▶ Task goal: From the listing below, copy only the lines from the line that contains "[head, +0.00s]" to the line that contains "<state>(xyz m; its", counting those two lines as part of the copy.

▶ Records to use:
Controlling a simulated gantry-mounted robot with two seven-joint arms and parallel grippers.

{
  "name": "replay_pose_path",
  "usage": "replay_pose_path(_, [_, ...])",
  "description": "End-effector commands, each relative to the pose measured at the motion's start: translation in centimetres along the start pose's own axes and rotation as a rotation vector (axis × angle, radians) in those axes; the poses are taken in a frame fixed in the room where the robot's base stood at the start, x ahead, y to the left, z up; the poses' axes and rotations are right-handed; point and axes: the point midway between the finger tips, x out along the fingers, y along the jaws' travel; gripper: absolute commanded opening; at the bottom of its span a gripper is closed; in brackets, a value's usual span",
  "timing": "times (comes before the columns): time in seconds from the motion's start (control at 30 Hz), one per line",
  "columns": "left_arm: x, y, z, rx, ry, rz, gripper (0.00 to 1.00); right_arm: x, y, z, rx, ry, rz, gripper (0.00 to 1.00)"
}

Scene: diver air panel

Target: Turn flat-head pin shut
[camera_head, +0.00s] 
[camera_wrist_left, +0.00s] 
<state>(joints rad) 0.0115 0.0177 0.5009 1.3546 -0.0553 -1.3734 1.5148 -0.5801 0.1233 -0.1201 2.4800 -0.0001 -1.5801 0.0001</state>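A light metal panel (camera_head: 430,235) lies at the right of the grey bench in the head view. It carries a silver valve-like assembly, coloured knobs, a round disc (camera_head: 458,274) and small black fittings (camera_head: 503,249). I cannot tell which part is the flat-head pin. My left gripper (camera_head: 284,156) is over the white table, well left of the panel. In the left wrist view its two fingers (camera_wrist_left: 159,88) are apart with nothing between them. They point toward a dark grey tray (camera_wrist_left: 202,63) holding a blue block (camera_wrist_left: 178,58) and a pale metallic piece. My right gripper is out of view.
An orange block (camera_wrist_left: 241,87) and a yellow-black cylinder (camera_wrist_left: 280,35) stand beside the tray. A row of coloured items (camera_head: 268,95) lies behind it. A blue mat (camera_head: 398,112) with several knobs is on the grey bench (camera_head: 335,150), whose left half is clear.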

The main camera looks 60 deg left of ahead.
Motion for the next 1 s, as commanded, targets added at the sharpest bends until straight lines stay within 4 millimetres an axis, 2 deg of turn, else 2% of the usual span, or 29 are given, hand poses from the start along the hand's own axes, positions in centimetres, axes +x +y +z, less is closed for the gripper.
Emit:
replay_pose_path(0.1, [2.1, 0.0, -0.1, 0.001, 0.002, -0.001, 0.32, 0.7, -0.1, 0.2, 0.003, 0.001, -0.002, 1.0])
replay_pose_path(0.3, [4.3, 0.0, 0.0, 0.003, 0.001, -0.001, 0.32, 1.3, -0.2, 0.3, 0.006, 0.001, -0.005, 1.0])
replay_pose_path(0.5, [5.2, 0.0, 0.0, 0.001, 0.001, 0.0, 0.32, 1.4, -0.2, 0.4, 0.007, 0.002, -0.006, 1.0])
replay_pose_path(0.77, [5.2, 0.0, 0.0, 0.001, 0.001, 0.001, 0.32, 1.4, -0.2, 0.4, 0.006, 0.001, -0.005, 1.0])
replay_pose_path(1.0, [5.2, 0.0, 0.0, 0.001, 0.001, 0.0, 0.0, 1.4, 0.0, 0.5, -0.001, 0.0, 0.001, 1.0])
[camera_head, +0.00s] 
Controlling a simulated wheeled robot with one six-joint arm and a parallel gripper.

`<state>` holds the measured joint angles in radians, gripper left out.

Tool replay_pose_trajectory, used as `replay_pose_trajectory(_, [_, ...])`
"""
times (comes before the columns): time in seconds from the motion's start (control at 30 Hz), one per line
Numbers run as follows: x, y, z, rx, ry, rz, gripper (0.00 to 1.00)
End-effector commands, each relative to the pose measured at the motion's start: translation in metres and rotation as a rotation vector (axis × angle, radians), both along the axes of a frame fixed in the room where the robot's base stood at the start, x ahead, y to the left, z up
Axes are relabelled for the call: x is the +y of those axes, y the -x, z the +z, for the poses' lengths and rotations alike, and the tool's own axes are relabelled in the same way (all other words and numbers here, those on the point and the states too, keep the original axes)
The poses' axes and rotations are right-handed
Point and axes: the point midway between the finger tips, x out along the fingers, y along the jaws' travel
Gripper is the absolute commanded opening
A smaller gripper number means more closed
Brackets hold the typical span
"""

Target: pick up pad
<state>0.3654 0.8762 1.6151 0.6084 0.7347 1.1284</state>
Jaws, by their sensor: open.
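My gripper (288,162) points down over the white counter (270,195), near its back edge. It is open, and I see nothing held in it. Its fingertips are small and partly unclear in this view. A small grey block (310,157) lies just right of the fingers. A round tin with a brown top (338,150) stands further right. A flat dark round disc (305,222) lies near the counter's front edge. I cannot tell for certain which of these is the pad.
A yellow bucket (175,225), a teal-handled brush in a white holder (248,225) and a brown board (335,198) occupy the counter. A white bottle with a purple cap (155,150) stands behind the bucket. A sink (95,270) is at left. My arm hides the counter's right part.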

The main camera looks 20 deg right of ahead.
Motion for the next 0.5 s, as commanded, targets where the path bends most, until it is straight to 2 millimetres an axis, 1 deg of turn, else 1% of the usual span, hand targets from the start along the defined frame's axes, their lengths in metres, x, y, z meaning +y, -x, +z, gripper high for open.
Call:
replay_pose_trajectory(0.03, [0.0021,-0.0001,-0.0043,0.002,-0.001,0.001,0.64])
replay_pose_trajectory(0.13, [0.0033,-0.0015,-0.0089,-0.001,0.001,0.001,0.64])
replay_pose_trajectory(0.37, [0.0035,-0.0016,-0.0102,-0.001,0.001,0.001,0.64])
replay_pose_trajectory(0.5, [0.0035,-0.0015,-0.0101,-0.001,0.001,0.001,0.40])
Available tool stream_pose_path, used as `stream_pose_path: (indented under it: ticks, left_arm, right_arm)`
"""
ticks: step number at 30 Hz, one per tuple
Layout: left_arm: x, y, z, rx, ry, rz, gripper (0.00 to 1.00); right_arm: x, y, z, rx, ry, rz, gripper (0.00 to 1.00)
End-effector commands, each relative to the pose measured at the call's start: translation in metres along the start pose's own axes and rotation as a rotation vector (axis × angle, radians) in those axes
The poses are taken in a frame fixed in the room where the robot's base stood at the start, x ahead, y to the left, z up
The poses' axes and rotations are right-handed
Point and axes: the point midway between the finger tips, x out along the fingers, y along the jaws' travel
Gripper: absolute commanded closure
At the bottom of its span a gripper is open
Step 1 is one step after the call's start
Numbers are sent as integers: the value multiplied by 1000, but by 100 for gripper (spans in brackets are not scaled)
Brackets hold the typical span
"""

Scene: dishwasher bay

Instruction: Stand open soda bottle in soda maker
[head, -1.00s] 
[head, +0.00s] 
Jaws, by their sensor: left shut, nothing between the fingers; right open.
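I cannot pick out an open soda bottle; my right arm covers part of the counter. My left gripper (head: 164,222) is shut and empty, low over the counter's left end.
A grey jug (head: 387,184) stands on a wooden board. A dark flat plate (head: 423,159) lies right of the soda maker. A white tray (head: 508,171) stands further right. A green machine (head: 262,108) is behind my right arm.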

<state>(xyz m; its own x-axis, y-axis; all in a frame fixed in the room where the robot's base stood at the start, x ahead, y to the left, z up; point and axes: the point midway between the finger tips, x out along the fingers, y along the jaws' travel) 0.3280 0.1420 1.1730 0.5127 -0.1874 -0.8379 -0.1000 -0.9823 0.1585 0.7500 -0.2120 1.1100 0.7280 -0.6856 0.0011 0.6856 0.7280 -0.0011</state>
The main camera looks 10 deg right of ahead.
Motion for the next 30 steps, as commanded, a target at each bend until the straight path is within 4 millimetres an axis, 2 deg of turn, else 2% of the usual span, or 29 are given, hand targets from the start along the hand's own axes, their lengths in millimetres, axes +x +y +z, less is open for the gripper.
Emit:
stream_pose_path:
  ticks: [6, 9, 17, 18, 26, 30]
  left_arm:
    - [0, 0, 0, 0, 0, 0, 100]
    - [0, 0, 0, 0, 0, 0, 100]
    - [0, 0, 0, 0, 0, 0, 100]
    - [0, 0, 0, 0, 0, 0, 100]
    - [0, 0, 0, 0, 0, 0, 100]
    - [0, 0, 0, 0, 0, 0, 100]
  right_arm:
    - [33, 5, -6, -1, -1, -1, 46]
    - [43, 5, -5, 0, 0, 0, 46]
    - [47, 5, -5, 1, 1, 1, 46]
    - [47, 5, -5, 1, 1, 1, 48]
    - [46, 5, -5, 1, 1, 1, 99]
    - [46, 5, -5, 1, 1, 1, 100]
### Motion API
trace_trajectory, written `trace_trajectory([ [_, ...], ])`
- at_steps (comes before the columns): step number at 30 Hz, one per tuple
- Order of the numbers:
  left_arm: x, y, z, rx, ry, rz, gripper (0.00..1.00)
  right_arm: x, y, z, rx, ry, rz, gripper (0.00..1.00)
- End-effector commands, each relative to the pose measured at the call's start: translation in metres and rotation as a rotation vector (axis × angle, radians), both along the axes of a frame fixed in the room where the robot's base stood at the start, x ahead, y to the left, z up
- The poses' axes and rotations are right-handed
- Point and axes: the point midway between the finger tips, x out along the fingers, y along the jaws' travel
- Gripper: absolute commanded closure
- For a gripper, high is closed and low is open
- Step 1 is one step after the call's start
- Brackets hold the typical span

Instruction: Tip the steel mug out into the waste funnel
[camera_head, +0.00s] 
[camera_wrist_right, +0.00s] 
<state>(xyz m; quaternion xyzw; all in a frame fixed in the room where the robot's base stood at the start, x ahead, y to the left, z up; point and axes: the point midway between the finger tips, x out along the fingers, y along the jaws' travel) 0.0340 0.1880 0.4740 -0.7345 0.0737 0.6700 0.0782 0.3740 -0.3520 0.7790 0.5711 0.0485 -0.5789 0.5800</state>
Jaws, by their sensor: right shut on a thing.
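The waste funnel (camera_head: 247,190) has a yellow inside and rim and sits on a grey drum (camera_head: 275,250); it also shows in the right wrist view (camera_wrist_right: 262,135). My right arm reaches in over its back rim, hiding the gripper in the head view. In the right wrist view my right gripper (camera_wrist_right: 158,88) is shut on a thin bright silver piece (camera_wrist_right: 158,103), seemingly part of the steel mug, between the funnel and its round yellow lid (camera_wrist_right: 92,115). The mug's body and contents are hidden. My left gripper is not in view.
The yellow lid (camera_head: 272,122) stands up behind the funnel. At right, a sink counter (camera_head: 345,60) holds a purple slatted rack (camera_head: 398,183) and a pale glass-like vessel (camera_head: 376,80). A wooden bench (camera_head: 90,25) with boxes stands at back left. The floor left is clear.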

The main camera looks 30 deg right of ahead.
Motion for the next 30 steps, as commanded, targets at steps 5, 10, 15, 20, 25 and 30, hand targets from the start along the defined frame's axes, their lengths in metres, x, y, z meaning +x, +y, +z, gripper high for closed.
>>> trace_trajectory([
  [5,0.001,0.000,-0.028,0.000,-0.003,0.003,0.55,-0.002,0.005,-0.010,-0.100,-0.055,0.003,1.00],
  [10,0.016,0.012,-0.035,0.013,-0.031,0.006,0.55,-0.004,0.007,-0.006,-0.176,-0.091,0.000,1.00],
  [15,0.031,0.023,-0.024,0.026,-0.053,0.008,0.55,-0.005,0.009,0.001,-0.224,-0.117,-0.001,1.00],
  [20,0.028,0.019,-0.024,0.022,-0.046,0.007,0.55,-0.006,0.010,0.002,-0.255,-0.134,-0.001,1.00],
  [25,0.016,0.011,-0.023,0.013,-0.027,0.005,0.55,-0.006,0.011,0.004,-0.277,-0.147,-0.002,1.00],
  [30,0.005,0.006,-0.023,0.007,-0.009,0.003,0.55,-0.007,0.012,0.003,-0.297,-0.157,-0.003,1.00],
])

▶ Expected output:
[head, +0.00s] 
Jaws, by their sensor: left shut, nothing between the fingers; right open.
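I cannot pick out an open soda bottle; my right arm covers part of the counter. My left gripper (head: 164,222) is shut and empty, low over the counter's left end.
A grey jug (head: 387,184) stands on a wooden board. A dark flat plate (head: 423,159) lies right of the soda maker. A white tray (head: 508,171) stands further right. A green machine (head: 262,108) is behind my right arm.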

<state>(xyz m; its own x-axis, y-axis; all in a frame fixed in the room where the robot's base stood at the start, x ahead, y to the left, z up; point and axes: the point midway between the finger tips, x out along the fingers, y along the jaws' travel) 0.3280 0.1420 1.1730 0.5127 -0.1874 -0.8379 -0.1000 -0.9823 0.1585 0.7500 -0.2120 1.1100 0.7280 -0.6856 0.0011 0.6856 0.7280 -0.0011</state>

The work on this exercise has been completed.